> _Data provided_:
=-=-=-=-=
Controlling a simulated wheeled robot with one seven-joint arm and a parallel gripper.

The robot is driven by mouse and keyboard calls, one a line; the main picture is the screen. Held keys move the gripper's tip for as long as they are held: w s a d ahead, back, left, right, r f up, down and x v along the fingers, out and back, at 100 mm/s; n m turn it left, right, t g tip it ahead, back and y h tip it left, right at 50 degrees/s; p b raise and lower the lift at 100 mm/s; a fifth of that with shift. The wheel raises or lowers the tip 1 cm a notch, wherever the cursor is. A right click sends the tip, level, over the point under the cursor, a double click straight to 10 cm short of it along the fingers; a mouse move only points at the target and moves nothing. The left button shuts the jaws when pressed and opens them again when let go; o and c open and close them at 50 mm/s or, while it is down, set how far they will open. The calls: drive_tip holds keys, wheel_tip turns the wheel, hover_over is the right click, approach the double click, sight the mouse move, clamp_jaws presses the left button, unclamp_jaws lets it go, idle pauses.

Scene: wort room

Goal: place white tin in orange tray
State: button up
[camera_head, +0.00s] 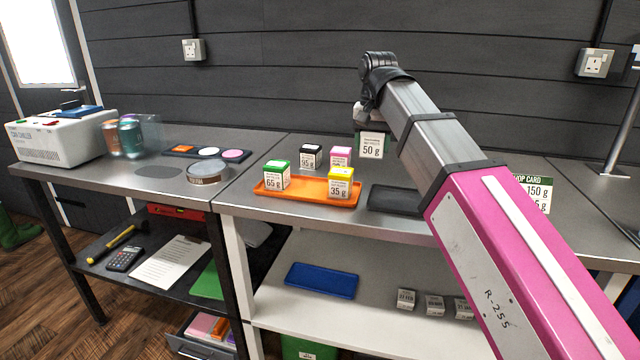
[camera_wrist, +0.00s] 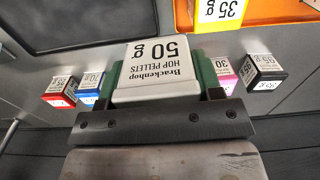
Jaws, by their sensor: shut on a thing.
=-=-=-=-=
> _Exercise_: No pictures belong in the copy; quote exactly the lines from the line containing "[camera_wrist, +0.00s]" through the final line of the material, both ends included.

> _Finished exercise_:
[camera_wrist, +0.00s] 
Jaws, by their sensor: shut on a thing.

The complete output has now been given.